◆ **Instructions for the task**
Nothing but the lines from the line with "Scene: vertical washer" through the end of the data is to be copied, and each is to be copied exactly.

[Begin Available data]

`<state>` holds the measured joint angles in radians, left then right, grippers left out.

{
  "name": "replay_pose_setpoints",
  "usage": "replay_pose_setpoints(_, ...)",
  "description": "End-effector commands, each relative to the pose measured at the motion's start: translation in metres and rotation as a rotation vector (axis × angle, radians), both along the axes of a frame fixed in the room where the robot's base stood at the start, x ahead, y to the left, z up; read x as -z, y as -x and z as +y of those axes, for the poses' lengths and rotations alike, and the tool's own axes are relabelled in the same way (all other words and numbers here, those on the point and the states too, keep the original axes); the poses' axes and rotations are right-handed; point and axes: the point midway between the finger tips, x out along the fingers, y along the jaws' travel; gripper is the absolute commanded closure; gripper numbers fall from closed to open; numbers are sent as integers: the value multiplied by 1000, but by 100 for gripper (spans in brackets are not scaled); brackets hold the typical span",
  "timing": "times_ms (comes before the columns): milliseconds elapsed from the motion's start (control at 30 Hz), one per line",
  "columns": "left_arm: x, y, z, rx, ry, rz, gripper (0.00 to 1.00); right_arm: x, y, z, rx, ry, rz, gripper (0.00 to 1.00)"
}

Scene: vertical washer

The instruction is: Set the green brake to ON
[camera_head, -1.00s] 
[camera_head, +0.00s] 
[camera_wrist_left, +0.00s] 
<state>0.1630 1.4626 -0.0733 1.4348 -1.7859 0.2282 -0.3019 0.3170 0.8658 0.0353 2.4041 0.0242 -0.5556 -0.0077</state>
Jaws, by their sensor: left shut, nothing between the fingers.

[End Available data]

◆ **In response**
Scene: vertical washer

The instruction is: Set the green brake to ON
[camera_head, -1.00s] 
[camera_head, +0.00s] 
[camera_wrist_left, +0.00s] 
<state>0.1630 1.4626 -0.0733 1.4348 -1.7859 0.2282 -0.3019 0.3170 0.8658 0.0353 2.4041 0.0242 -0.5556 -0.0077</state>
Jaws, by their sensor: left shut, nothing between the fingers.

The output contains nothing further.